Enfin l’Élide elle-même, l’État le plus fidèle de la confédération, avait commencé à s’affranchir de l’influence laconienne ; il s’y était produit des soulèvements populaires qui avaient compromis l’influence de Sparte. Jusque-là, en effet, le pays avait été gouverné par des familles nobles qui s’appuyaient entièrement sur Lacédémone. Elles résidaient dans la ville d’Élis sur le Pénéios ; le plat pays comprenait des bourgades ouvertes, des villages, des fermes, dont les habitants venaient rarement à la ville et laissaient les familles aristocratiques gouverner tranquillement. Cet état patriarcal s’était perpétué sans trouble d’aucune sorte durant des siècles, au milieu d’une population chez laquelle ni le commerce ni les relations maritimes ne venaient rompre l’uniformité de l’existence, et les familles privilégiées avaient réussi, grâce à leur extrême prudence, à conserver la direction du gouvernement. Mais, dans ce pays aussi, l’esprit du temps finit par se faire sentir. La population des campagnes s’agita ; elle demanda le plein droit de cité : tout le pays fut divisé à nouveau en circonscriptions territoriales ; et, en attirant à elle la population des communes rurales dispersées au loin, Élis, de petite ville qu’elle avait été jusque-lit, devint une ville peuplée, capitale et centre commun du pays tout entier. Ceci arriva en 471 (Ol. LXXVII, 2) ou quelques années plus tard[6]. La chute des anciennes maisons privilégiées, l’introduction d’un régime démocratique et la construction de la Nouvelle-Élis, tout cela paralysa l’influence de Sparte et enleva à sa puissance un de ses plus solides points d’appui clans le Péloponnèse.
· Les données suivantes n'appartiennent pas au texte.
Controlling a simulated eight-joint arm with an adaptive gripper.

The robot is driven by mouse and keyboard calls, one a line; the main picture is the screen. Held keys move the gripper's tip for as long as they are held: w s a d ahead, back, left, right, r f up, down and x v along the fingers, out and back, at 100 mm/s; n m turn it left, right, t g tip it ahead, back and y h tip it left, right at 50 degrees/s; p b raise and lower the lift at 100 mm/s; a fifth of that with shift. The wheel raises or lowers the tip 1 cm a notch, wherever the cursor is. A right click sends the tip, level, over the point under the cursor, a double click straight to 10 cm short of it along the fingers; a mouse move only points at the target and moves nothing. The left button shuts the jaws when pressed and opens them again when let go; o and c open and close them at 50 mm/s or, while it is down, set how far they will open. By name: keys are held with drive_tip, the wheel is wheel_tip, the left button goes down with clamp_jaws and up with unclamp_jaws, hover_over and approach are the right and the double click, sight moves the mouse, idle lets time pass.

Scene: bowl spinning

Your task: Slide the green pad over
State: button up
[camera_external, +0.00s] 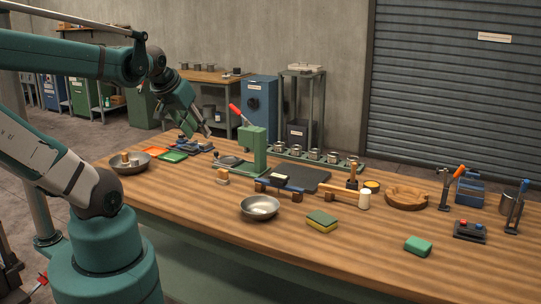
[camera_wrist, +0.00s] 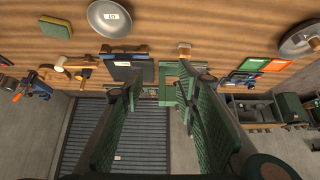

De plus, pour faire tomber Sparte plus bas encore, survint le tremblement de terre de 464, occasionnant une grande perte d’hommes, et ensuite la guerre de Messénie, qui pendant dix années lia les mains aux Lacédémoniens. Dans cette situation, Sparte ne pouvait rien faire pour s’opposer avec succès à la consolidation et à l’extension de la ligue séparatiste d’Athènes et d’Argos ; aussi les États du nord du Péloponnèse se préparèrent-ils spontanément à lutter contre Athènes, voulant atteindre par la force le but auquel ils tendaient depuis longtemps par de mystérieuses intrigues et sous le couvert de Sparte. Arrêter l’essor de la puissance athénienne était pour eux une question de vie ou de mort ; et ainsi se forma parmi les membres de la confédération dissoute un nouveau groupe d’États plein d’idées belliqueuses.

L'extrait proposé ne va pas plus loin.